Dataset excerpt —
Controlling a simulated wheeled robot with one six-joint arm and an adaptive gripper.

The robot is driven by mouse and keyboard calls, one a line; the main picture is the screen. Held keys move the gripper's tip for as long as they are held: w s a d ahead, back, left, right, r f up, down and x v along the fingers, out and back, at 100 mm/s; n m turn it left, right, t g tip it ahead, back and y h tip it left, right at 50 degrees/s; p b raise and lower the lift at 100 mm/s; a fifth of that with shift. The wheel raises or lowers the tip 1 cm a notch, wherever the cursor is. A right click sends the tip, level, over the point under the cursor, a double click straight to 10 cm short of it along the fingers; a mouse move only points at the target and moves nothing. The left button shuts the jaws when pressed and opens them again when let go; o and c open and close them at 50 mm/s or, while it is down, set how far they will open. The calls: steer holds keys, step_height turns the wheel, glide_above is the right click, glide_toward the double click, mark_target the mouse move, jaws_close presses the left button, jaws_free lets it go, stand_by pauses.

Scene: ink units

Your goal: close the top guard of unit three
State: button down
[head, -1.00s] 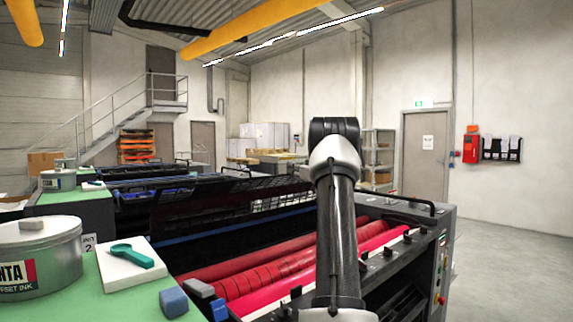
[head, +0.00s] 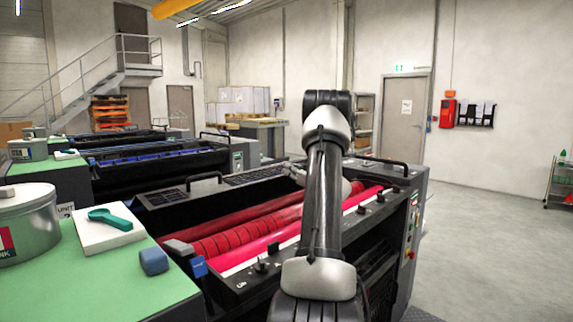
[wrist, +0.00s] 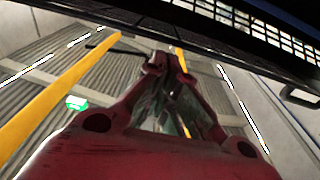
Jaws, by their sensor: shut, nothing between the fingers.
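The nearest press unit (head: 258,262) has red and magenta rollers exposed; its own number is not readable. Its top guard (head: 215,187), a dark panel with mesh windows and a bar handle, sits low behind the rollers, and they stay uncovered. In the wrist view, the guard's mesh edge (wrist: 215,18) crosses the top right. My gripper (wrist: 165,60) is shut and empty, pointing towards the ceiling beams, below and left of that edge and apparently apart from it.
A green-topped surface (head: 110,268) at left holds an ink tin (head: 35,228), a white pad with a teal tool (head: 110,222) and a blue block (head: 154,261). Other units (head: 160,160) stand behind. Open floor (head: 490,220) lies at right.

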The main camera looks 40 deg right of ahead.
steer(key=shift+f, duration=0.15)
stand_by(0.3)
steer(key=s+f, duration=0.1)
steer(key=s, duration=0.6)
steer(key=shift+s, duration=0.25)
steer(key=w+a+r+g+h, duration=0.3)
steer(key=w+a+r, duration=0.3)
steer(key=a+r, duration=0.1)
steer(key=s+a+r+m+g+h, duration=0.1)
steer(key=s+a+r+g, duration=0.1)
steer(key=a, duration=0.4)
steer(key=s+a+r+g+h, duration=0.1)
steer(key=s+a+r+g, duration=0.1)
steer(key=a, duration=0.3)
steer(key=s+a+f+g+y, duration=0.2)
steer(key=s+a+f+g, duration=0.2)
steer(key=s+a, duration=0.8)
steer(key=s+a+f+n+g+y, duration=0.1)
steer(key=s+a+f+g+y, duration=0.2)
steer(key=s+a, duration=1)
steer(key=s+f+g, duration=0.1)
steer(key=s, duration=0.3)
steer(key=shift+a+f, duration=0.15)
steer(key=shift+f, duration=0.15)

Given problem —
Scan the material above and determine how many lines include the word "button"; report only the number.

The answer —
2